First-Principles Study of Structural, Electronic, Magnetic, and Thermodynamic Properties of Tetrataenite L10-FeNi Alloy

Abstract

Iron–nickel alloys have received substantial interest because of their exceptional properties and diverse applications in technology and industry. In order to investigate their possible applications, the current research explored the structural, electronic, magnetic, and thermodynamic characteristics of tetrataenite L\({{1}_{0}}\)-FeNi alloy through a first-principles approach. The computations were carried out utilizing the density functional theory’s full-potential linearized augmented plane wave.
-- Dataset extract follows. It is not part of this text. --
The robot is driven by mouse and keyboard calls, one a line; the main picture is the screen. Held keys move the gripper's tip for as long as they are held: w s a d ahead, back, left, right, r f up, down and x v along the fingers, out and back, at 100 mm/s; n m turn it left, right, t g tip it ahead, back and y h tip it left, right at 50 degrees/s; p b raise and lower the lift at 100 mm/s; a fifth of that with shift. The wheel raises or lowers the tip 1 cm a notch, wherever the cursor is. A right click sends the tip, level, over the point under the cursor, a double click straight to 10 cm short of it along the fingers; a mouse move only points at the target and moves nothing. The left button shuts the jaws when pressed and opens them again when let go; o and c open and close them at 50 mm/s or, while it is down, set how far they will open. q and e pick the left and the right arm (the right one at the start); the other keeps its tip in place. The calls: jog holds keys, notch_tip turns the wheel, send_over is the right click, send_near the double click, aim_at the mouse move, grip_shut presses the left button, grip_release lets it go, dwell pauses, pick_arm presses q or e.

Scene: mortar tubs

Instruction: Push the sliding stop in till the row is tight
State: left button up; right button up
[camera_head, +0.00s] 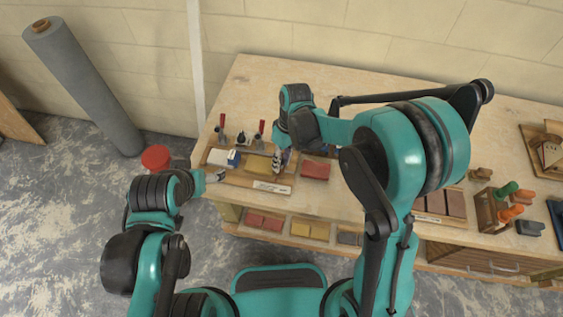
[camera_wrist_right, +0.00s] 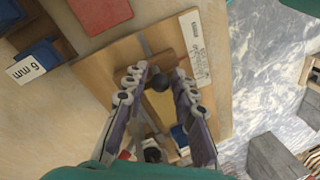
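In the right wrist view a wooden jig board (camera_wrist_right: 115,65) carries a wooden block (camera_wrist_right: 170,66), which looks like the sliding stop, with a round black knob (camera_wrist_right: 159,83). A yellow tile (camera_wrist_right: 160,104) lies beyond the knob, partly hidden by my fingers. My right gripper (camera_wrist_right: 160,84) is open, its fingers on either side of the knob with gaps visible. In the head view my right gripper (camera_head: 279,162) is over the right part of the jig (camera_head: 237,180) and hides the stop. My left gripper (camera_head: 216,177) is at the jig's left front; its fingers are too small to read.
A red tile (camera_head: 315,170) lies right of the jig. Red-handled tools (camera_head: 222,128) stand behind it. A rack with green and orange handles (camera_head: 492,208) stands farther right. A shelf below holds several tiles (camera_head: 264,221). A grey roll (camera_head: 88,90) leans at the wall.

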For the electronic exchange-correlation function, we employed the generalized gradient approximation (GGA) and GGA+U (Hubbard potential). The computed lattice parameter and bulk moduli for tetrataenite L\({{1}_{0}}\)-FeNi exhibit excellent accord with previously reported data. The formation energy was calculated to be –0.18 eV/f.u. which confirming the structural stability of tetrataenite. The electronic structure revealed that the 3d orbitals of Ni and Fe are major elemental states that contribute to the metallic characteristics of the body-centered tetragonal (bct) L\({{1}_{0}}\)-FeNi. Meanwhile, the thermodynamic characters are investigated using the quasi-harmonic Debye mode. The thermal expansion coefficient and the heat capacities are affected simultaneously by the pressure and temperature.